Sex Tourism: Spotting Sex Work Around the World
I’m a keen traveller and also an amateur sex-work anthropologist: I love investigating the signs of escorting wherever I go.
My most recent trip was a journey around the United Kingdom. Half my time was spent driving about the countryside in a Honda (I was tempted to rent a convertible and relive Top Gear but common sense prevailed). I also saw Scotland (it’s cold) and a little of London too.
I love the aesthetic of London; the fact that everything you see is so old by Australian standards – some of the hotels I stayed in were built three hundred years before Englishmen set foot on the land Down Under! I also found the historic red phone boxes of London to be quite picturesque, and was intrigued to see that the inside of every one was plastered with escort advertising. It didn’t seem to matter which district of London I was in, rich or poor: all phone boxes featured the same voluptuous ladies.
I love picking up on little clues of what escorting might be like for other cultures. Even for a Western country that’s similar to ours, such as the UK, cultural and legal differences can make a world of difference to the way escorts conduct their work. A culture’s attitude to sex can tell you a lot about that culture in general!
When it comes to the world’s oldest profession, the only rule is that there are no rules. Generally speaking, only two facts consistently apply for sex work around the world:
1. Sex work is always there, even if it looks like it is absent.
2. It is impossible to thoroughly know the experiences of the workers there without speaking to them directly.
As a traveller with no overseas escorting experience, all I have is second-hand anecdotes and those little clues that give indications of how life is different. In Las Vegas guys stand on the street handing out flyers similar to the ones I spotted in phone boxes in London; they deliver their ads to any passer-by, both men and women – hooray for gender equality! I’ve stayed with ladies in San Francisco and listened to their conversations on where to meet guys safely – criminalisation in the USA has some terrible effects on the way people work there.
When visiting Singapore, I made a trip to Orchard Towers, which is the best-known red light area in the city. I saw ladies and lady-boys entertaining their clients in hostess bars and I felt like an outsider – not sharing a language and culture makes it so hard to connect with others!

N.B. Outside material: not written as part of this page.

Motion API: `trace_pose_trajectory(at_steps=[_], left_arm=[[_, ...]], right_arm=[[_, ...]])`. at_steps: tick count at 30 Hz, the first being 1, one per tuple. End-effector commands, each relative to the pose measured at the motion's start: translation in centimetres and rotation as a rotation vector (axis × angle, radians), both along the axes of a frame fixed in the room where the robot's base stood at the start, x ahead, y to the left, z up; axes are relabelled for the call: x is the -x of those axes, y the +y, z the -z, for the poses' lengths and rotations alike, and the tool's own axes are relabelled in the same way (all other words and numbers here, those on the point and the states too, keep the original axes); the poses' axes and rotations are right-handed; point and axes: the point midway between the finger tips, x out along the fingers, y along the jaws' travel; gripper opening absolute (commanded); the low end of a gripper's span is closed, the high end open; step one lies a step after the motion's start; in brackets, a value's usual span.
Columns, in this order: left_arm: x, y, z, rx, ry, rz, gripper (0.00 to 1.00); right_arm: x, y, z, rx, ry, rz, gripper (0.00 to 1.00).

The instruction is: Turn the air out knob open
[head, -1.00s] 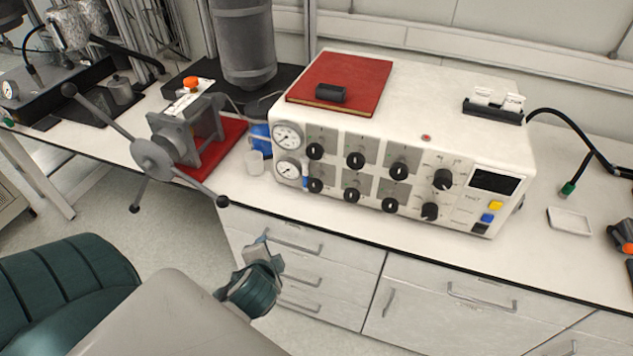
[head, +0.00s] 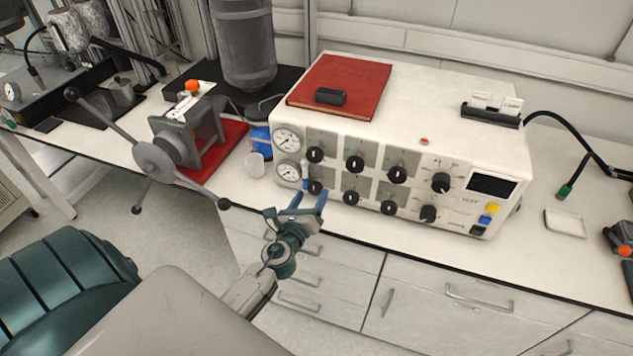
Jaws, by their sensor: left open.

Travelling makes me more aware of what we are privileged to have here in Australia. Escorting in Melbourne isn’t fully legalised – we still have some stupid laws such as not being able to offer in-calls and not being able to talk about our services in our advertising. In the UK, complicated ‘proceeds of prostitution’ laws make it hard to work for an agency or have a regular driver. Singapore has similarly convoluted laws, and workers must carry health ID cards with them. In the USA, cultural stigma and the illegality of sex work contributes to obscene human rights violations. In every country in the world, people are working and adapting to whatever life and their culture chooses to throw at them. I find their resilience inspiring.